An Azure Web App for Containers (aka App Service for Containers) runs about $70 a month for a Standard tier app service plan. Standard tier is suitable for many small web apps to run in production. On the other hand, a small two-node Kubernetes cluster costs at least $200 a month based on default node configuration. So, based on strictly cost, it would take roughly more than three homogeneous web apps for us to start seeing the benefits of bin packing from Kubernetes.

As alluded, in a previous post, using Azure Web Apps for Containers can be an nice intermediate step towards learning Kubernetes. Ballpark, it will take roughly more than three web apps deployed onto Kubernetes to start seeing some ROI through bin packing.

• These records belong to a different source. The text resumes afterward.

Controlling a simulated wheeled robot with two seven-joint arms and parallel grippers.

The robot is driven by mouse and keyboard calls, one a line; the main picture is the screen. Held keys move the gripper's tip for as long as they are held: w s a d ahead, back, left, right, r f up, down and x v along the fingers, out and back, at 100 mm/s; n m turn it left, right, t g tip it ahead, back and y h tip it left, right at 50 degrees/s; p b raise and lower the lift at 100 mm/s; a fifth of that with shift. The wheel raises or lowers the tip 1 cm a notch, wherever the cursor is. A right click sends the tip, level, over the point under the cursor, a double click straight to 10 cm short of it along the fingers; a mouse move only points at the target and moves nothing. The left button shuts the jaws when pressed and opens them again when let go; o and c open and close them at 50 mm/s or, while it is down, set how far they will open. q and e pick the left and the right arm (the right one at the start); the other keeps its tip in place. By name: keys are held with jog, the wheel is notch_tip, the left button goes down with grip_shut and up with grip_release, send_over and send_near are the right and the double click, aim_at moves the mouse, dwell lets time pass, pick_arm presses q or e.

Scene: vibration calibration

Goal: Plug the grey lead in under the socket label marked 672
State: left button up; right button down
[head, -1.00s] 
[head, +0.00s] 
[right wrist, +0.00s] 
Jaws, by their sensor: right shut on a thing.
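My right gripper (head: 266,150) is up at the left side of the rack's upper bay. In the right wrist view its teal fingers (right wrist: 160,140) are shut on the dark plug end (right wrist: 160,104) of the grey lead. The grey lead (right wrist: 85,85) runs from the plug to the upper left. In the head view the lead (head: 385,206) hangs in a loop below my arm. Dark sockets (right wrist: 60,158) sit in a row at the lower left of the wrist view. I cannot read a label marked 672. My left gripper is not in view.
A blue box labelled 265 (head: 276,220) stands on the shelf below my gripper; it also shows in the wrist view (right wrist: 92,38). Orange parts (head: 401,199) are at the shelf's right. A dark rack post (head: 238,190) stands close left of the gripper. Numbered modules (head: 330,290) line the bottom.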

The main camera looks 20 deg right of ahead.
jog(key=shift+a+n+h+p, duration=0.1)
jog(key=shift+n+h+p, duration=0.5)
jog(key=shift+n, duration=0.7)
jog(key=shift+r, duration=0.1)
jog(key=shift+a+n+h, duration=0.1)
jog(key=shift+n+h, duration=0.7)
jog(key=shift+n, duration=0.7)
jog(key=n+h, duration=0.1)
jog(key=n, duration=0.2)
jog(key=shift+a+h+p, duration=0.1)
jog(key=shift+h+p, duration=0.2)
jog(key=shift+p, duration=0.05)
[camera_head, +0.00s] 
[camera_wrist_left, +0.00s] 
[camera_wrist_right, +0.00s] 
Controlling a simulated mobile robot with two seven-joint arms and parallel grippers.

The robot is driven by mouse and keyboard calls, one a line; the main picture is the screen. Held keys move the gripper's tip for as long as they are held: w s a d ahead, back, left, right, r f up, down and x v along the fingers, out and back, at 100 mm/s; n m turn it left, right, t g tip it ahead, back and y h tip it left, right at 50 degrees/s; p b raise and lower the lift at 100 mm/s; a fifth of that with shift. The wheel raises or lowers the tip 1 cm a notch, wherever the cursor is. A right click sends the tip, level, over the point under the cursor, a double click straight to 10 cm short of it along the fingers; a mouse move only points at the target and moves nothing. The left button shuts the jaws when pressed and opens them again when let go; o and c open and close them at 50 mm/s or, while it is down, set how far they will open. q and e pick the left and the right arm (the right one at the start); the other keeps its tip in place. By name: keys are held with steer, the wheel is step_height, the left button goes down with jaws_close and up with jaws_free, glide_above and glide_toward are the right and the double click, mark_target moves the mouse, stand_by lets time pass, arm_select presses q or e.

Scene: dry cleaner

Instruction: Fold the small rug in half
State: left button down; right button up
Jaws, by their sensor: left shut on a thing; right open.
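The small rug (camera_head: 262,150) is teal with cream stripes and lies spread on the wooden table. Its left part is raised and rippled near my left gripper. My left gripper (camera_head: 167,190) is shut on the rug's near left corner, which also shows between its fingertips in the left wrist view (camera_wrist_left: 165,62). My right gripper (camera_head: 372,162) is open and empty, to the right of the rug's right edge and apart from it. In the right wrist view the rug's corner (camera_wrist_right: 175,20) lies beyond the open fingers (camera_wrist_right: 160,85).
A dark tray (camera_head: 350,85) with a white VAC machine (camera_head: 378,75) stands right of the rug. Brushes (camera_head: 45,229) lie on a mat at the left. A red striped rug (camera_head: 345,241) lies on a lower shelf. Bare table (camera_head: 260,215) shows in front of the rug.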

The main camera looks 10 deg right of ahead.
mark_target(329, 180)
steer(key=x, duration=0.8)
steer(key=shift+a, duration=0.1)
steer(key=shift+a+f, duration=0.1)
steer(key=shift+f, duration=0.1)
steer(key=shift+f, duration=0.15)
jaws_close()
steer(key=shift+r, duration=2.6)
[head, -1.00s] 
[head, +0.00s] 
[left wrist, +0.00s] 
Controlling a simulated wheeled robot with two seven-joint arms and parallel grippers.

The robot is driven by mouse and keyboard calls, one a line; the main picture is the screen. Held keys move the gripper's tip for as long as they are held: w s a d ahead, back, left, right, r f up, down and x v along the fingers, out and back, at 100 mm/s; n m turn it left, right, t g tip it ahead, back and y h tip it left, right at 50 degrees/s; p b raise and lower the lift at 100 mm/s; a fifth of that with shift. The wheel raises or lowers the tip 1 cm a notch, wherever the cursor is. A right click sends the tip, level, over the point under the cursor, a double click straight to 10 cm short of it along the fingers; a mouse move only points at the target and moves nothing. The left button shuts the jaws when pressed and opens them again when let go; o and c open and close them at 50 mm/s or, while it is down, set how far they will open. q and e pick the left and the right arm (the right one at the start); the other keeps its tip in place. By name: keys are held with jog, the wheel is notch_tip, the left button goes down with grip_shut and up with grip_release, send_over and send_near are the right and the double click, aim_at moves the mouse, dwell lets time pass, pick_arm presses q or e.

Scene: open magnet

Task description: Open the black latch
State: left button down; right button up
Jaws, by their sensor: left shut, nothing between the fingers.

Some organizations don’t support more than three web apps. Sometimes, organizations don’t need zero downtime deployment or more than three 9s SLA. Sometimes, Kubernetes can be too much. It certainly is true for running a website like https://orlandocodecamp.com. It’s a site that gets the bulk of the traffic once a year. Hell, even an Azure Web App is too much. A free static website hosted on Netlify with JAMStack would do.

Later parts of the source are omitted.